-- Requirement --
In the records that follow, show each line where the word "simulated" is present.
— START OF Information supplied —
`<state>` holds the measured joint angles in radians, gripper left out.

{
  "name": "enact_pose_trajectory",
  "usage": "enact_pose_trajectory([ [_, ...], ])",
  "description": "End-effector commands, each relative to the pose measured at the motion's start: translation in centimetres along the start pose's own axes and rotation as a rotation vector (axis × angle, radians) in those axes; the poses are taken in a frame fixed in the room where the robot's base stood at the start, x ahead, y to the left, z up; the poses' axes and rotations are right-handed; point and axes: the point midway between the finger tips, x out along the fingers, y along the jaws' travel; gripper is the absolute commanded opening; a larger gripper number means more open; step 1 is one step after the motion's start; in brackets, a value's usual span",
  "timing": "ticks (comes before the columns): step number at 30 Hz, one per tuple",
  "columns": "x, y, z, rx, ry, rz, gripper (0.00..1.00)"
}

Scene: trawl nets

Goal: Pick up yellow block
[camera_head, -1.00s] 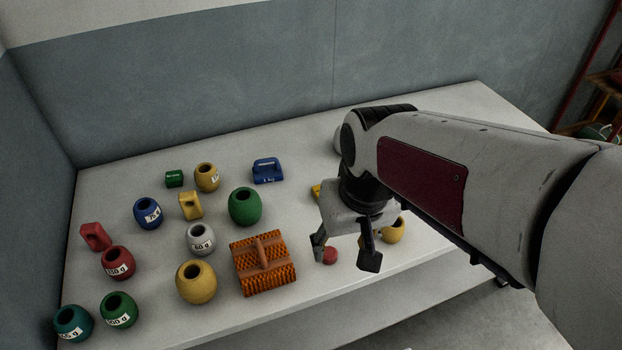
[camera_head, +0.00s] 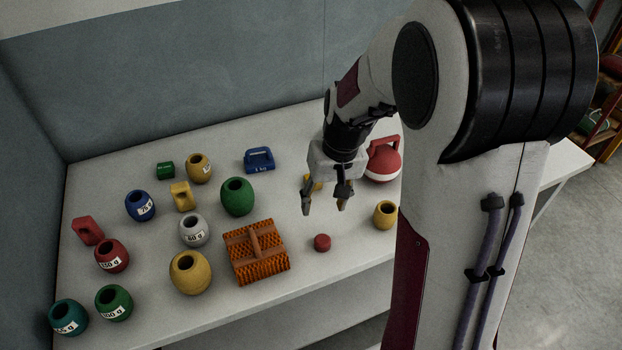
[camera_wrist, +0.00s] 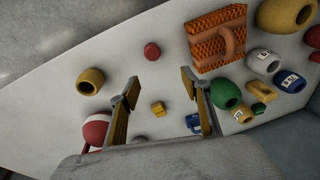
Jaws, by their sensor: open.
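A small yellow block (camera_wrist: 158,109) lies on the white table and shows between the two fingers in the wrist view. In the head view, a yellow piece (camera_head: 314,182) shows behind the fingers, mostly hidden by my gripper (camera_head: 324,205). My gripper is open and empty above the table, fingers pointing down; its fingers also show in the wrist view (camera_wrist: 159,88). Another yellow block-shaped weight with a handle (camera_head: 183,197) stands farther left among the other weights.
A red and white kettlebell (camera_head: 383,160) stands right of my gripper. A red disc (camera_head: 322,242) and a yellow pot (camera_head: 385,215) lie nearer the front edge. An orange brush (camera_head: 257,253), a green pot (camera_head: 238,197) and a blue weight (camera_head: 259,160) stand to the left.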

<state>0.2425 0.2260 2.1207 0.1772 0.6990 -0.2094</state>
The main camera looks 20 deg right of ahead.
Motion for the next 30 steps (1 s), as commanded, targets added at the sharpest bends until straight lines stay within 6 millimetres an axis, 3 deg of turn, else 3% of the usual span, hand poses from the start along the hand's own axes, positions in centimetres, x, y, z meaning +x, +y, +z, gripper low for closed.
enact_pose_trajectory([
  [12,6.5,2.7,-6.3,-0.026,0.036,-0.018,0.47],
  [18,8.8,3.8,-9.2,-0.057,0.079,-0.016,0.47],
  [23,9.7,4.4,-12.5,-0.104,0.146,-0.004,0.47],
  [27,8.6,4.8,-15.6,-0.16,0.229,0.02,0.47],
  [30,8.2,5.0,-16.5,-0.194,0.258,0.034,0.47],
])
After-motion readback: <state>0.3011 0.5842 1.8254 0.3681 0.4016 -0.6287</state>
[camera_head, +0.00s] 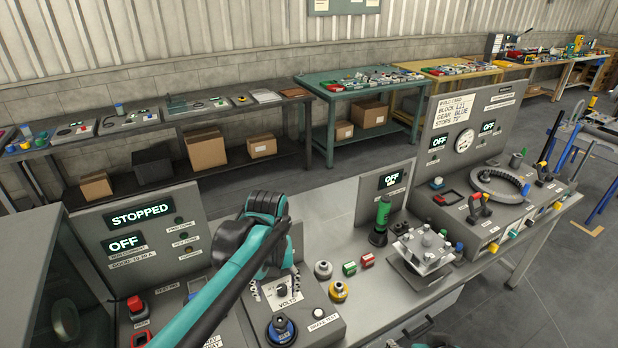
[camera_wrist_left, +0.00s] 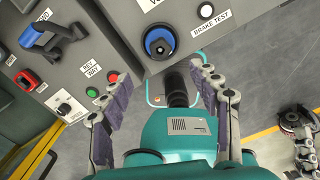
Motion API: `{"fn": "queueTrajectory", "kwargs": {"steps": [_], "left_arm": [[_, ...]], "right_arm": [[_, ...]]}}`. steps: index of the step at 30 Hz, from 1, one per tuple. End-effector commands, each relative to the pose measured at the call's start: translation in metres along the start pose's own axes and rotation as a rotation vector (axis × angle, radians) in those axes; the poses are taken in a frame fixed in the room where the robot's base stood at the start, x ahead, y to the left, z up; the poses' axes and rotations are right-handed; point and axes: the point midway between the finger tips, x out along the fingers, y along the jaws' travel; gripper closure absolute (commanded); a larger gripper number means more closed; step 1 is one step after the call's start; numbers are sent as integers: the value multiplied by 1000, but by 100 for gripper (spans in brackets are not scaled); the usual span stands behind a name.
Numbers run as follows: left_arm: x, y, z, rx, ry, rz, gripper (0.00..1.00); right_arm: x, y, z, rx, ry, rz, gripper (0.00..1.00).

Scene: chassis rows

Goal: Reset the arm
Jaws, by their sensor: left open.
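My left arm (camera_head: 222,284) is teal and black and reaches in from the bottom over the bench. My left gripper (camera_head: 275,284) hangs fingers-down over the panel with the volts dial. In the left wrist view its two fingers (camera_wrist_left: 158,88) are spread with nothing held between them. The blue knob (camera_head: 282,329) on the panel stands just below the gripper; it also shows in the left wrist view (camera_wrist_left: 159,42), beyond the fingertips and apart from them. Part of what looks like my right gripper (camera_wrist_left: 303,140) shows at the right edge of the wrist view; its jaw state is unclear.
A grey console (camera_head: 150,232) reads STOPPED and OFF. A red switch (camera_head: 137,306) stands at its front.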

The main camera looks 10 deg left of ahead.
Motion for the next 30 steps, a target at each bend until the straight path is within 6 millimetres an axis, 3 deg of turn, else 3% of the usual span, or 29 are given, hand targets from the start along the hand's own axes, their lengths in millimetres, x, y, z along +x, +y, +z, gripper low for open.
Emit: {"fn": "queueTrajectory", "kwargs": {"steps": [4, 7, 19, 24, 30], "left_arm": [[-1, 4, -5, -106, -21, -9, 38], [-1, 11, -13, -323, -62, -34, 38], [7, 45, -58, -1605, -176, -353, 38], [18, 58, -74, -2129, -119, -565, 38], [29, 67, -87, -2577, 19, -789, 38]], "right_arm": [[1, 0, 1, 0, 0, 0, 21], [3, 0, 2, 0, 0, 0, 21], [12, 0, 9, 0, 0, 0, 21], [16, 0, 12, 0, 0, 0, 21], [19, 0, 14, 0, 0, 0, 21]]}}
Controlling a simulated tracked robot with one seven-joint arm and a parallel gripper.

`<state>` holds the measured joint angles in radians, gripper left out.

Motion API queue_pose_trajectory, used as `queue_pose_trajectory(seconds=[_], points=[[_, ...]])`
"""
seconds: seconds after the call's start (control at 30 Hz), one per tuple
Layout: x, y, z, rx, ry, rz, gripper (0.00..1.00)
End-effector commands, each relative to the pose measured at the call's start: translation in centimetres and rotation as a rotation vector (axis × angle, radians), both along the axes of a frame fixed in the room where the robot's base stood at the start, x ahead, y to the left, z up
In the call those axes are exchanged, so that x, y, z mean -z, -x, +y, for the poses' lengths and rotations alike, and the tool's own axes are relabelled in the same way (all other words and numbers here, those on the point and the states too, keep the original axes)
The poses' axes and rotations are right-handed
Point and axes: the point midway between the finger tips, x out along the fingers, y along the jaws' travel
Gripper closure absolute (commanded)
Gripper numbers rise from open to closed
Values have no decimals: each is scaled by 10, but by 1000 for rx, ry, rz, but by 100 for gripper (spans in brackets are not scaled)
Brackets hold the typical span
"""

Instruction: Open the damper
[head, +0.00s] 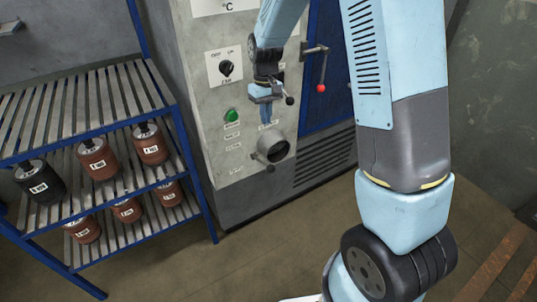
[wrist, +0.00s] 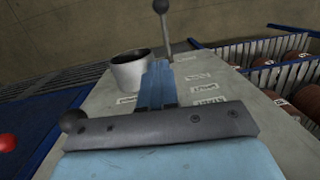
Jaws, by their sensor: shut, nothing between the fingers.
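A short grey round pipe stub (head: 279,150) sticks out low on the front of the grey cabinet. A lever with a dark ball end (head: 270,168) stands beside the stub. The stub (wrist: 130,71) and this lever (wrist: 163,25) also show in the wrist view. A second dark ball knob (head: 289,100) is just right of my gripper; it shows partly behind the gripper body in the wrist view (wrist: 73,122). The labels are too small to tell which is the damper's. My gripper (head: 267,119) is shut and empty, pointing down above the stub. I see no contact with either lever.
The cabinet (head: 233,170) also carries a black rotary knob (head: 226,68), a green button (head: 231,115) and a red-balled handle (head: 321,80) at its blue door. A slatted blue rack (head: 110,183) with several brown and black canisters stands left. Floor in front is clear.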

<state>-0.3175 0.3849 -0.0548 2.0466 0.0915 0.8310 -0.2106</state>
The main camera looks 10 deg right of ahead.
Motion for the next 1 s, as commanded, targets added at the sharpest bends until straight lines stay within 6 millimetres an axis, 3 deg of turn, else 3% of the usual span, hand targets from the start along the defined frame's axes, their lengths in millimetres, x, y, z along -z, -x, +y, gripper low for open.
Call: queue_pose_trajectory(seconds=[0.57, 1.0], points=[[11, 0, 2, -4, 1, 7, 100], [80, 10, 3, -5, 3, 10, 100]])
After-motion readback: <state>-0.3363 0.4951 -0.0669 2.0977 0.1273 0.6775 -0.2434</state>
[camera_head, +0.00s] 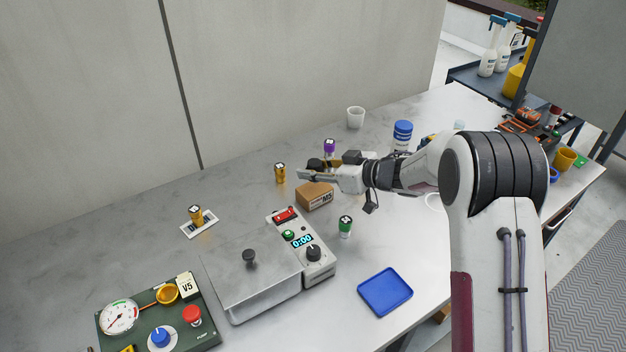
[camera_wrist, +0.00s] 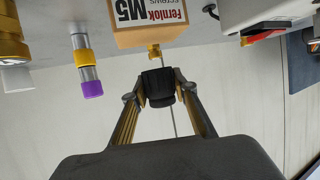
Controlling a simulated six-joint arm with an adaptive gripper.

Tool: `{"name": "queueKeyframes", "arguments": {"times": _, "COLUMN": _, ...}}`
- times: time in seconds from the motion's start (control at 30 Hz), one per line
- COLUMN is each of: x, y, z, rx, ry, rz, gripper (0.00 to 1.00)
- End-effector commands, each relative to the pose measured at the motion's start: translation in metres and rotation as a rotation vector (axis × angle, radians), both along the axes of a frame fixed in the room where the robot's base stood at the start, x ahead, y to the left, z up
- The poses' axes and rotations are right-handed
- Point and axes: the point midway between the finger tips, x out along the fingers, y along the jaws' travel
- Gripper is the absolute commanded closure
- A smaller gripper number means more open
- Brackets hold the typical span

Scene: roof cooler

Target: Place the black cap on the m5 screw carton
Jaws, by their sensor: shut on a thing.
— END OF Information supplied —
-- Completed exercise --
Controlling a simulated tracked robot with one seven-joint arm and a parallel gripper.
Controlling a simulated six-joint arm with an adaptive gripper.

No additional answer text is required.